An eighth grade student at Jordan Middle School in Palo Alto was immediately suspended last week after he was caught with a gun at school, and now faces expulsion for the rest of the school year.
Irv Rollins, director of education support services for the Palo Alto Unified School District, said the 13-year-old boy brought an unloaded .22 caliber pistol to school Dec. 11 and told other students he was looking to buy ammunition for the gun.
The other students were upset enough to tell teachers, and the student was then confronted by school administrators. The gun was confiscated and the student was suspended, Rollins said. Since the boy is a juvenile, his name was withheld.
Under a new state law passed last year, expulsion is a mandatory recommendation when students are caught with weapons on campus.
"The student must be recommended for expulsion," Rollins said.
The disciplinary case will be heard "as soon as possible" by a three-person administrative hearing panel, which will then make a recommendation to the Palo Alto School Board. The school board is the only body that can expel a student, Rollins said.
Because the student is an eighth-grader, he would not return to Jordan after his pending expulsion. But he would be eligible to apply to reenter Palo Alto schools at the high school level next fall, Rollins said.
In the meantime, the boy's parents are seeking schooling alternatives, including home teaching and enrollment in a school jointly run by the county and the juvenile probation department for students who are expelled from their schools.

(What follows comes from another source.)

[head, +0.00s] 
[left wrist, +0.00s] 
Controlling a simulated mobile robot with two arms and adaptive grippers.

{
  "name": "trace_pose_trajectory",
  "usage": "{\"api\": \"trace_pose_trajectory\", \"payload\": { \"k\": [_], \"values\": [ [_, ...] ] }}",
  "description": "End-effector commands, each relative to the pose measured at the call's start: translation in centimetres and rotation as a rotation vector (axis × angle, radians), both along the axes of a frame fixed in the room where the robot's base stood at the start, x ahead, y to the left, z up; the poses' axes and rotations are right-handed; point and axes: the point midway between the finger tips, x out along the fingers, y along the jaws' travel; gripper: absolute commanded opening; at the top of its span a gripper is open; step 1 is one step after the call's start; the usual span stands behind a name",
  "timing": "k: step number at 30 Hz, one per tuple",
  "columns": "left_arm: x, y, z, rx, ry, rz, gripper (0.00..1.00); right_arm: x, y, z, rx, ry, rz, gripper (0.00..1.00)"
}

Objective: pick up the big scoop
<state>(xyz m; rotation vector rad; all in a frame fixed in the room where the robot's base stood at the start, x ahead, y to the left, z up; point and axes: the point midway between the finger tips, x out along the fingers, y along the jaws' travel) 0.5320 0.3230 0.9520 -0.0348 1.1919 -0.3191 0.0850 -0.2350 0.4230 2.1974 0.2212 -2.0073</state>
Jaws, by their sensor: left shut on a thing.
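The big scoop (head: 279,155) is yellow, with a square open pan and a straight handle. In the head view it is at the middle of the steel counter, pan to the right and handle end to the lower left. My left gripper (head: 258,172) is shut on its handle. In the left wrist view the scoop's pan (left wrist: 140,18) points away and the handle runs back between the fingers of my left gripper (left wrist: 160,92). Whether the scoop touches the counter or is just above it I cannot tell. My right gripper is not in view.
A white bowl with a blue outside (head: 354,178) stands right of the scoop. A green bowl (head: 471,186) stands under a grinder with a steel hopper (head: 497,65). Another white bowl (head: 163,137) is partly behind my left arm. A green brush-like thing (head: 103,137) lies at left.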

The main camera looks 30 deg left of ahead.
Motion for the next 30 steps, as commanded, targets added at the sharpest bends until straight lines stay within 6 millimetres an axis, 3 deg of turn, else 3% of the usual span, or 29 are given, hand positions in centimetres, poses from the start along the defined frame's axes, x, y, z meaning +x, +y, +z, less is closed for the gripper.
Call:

The incident came to light because other students were upset when they saw the gun, Rollins said.
"There are no secrets at middle schools," Rollins said. "Some students were appropriately troubled and concerned."
A letter was sent home last week to parents of all Jordan students informing them of the incident. "The school did a job job of informing all students that this is forbidden behavior," Rollins said.
He added that he doesn't believe that the student has a juvenile criminal record.
Rollins also added that the boy's family has been "very cooperative" throughout the process. It is believed that the boy found the gun at home, he added, although school officials are uncertain why he brought it to school or wanted to find ammunition for it.
Finding weapons at Palo Alto schools is very unusual. Rollins recalled an incident "four or five years ago" when a high school student was found to have an air gun on campus and was disciplined, even though the air gun didn't work.